Aim:
Only the lines from the one containing "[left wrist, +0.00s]" down to the one containing "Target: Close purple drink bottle", inclusive, are to be quoted exactly.
--- Begin Data to use ---
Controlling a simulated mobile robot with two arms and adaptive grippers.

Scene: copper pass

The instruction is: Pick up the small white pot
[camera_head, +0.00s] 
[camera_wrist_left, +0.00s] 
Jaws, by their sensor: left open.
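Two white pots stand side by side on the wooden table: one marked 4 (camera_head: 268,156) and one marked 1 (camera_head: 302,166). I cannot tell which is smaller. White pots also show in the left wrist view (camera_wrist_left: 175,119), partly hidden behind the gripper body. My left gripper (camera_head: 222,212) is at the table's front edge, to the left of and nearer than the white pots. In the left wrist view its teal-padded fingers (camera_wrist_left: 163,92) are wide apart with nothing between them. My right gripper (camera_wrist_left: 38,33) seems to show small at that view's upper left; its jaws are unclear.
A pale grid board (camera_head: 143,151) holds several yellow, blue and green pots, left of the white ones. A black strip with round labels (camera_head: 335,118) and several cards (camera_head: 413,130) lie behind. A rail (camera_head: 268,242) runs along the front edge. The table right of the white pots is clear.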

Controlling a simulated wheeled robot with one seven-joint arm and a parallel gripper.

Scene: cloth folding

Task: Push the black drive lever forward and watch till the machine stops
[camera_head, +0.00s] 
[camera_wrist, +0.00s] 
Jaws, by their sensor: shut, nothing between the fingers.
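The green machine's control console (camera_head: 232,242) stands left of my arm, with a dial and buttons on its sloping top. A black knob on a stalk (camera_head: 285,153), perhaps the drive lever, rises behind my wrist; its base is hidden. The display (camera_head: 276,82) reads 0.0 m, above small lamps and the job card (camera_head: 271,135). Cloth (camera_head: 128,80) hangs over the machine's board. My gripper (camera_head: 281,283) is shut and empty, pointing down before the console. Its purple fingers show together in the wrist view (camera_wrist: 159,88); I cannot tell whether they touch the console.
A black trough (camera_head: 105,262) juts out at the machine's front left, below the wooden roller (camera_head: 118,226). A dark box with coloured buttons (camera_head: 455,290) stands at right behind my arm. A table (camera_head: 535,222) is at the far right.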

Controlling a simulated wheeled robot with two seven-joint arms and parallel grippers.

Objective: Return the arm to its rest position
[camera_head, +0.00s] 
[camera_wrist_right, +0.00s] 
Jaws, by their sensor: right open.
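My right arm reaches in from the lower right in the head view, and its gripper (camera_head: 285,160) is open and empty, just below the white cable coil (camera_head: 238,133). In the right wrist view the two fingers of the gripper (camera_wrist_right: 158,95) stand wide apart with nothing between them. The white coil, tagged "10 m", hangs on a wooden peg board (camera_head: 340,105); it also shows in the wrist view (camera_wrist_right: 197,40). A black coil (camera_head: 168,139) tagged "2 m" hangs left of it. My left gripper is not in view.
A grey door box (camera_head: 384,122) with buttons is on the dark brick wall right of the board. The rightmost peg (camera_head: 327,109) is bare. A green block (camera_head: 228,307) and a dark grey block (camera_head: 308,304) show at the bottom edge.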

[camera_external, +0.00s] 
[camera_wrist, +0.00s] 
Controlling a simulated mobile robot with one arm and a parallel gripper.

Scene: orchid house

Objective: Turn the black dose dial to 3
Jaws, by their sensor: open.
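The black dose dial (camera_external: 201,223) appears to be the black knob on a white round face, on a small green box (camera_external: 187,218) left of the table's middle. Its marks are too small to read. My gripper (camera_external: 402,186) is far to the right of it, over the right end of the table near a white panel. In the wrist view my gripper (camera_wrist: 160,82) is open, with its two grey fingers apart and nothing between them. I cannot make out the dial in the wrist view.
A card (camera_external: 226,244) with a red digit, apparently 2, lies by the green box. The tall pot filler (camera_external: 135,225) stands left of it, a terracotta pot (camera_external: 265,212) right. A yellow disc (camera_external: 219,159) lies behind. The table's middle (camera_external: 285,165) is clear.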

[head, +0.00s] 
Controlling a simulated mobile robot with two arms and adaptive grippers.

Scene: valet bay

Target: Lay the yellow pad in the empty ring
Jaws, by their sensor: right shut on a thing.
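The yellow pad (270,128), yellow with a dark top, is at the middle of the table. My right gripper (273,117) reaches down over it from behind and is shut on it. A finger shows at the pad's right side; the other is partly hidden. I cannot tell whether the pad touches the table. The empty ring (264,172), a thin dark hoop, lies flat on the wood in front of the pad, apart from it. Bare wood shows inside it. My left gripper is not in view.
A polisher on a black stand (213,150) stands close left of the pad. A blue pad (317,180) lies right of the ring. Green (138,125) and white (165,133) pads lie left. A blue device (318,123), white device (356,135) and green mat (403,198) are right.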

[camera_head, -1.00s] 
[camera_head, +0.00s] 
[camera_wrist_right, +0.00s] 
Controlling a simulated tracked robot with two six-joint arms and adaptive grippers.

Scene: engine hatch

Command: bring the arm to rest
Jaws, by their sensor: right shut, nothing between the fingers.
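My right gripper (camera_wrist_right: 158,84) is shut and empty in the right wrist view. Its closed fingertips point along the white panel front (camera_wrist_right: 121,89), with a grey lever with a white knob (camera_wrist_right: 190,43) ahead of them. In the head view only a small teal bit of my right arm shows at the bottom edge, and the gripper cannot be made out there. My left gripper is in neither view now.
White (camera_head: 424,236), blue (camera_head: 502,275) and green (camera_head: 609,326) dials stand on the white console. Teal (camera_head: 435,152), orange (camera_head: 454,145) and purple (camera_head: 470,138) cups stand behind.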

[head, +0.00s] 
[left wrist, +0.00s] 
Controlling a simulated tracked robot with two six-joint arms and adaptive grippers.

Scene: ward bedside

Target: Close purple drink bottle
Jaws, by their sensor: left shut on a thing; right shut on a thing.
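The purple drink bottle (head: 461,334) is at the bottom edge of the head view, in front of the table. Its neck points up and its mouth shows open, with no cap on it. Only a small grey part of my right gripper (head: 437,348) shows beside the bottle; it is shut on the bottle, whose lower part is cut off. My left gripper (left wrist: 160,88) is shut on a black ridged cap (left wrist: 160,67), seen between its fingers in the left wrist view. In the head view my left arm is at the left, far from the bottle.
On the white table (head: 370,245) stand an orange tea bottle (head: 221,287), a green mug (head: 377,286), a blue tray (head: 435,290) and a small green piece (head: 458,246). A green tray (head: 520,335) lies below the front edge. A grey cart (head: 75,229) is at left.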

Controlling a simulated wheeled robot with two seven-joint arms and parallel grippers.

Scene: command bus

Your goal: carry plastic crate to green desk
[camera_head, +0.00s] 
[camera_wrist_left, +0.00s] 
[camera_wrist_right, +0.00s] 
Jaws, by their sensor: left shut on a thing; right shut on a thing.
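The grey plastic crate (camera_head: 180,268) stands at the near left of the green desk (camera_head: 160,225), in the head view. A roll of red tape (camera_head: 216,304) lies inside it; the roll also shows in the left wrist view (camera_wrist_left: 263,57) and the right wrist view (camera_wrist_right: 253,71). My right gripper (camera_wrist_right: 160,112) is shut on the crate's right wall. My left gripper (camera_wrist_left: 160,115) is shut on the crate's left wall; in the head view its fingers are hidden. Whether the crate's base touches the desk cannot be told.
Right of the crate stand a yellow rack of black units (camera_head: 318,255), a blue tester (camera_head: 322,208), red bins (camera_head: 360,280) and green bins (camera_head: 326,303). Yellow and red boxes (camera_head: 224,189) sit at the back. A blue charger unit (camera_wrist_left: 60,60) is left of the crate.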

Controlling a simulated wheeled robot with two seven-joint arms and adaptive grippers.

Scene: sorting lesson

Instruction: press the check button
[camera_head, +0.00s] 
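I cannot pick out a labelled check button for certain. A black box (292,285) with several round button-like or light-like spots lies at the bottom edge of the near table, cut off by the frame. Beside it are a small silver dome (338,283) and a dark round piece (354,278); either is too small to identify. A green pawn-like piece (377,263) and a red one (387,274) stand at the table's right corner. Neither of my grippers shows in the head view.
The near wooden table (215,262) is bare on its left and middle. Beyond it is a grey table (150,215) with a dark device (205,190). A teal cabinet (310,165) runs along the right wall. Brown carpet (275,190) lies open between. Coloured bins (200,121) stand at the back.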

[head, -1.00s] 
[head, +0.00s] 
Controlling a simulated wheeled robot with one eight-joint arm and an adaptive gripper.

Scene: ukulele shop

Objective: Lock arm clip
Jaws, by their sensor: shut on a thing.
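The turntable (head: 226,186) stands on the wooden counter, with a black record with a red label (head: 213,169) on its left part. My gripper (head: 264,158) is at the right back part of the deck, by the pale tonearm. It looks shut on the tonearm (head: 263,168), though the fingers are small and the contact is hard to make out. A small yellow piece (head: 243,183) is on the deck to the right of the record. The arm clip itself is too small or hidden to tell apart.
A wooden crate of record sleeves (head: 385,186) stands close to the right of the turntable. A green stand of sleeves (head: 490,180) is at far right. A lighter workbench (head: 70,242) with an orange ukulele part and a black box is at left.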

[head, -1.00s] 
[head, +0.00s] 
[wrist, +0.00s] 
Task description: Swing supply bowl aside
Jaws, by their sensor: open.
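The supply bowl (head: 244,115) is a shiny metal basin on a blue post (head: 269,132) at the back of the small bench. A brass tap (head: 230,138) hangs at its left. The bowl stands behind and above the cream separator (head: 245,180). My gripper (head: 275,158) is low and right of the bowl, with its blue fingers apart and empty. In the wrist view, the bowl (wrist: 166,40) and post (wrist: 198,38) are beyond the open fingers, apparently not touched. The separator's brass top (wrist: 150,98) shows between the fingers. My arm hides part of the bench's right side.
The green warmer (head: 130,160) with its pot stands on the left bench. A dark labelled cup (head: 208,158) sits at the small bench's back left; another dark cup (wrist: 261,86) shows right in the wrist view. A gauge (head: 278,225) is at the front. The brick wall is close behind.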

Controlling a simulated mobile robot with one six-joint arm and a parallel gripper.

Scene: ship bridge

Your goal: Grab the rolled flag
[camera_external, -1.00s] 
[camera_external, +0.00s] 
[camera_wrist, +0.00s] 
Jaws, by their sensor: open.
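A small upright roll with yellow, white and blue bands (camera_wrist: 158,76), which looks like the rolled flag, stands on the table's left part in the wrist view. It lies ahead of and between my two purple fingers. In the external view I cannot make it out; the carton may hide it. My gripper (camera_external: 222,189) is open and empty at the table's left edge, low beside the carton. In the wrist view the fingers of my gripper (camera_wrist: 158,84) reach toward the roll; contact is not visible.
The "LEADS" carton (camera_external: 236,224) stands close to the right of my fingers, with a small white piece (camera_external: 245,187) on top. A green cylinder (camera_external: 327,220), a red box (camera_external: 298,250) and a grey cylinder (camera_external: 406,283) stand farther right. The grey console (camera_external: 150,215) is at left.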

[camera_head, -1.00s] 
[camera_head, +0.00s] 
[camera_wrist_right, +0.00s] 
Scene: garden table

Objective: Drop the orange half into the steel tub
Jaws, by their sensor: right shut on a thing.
--- End Data to use ---
Exercise answer:
[left wrist, +0.00s] 
Controlling a simulated tracked robot with two six-joint arms and adaptive grippers.

Scene: ward bedside

Target: Close purple drink bottle

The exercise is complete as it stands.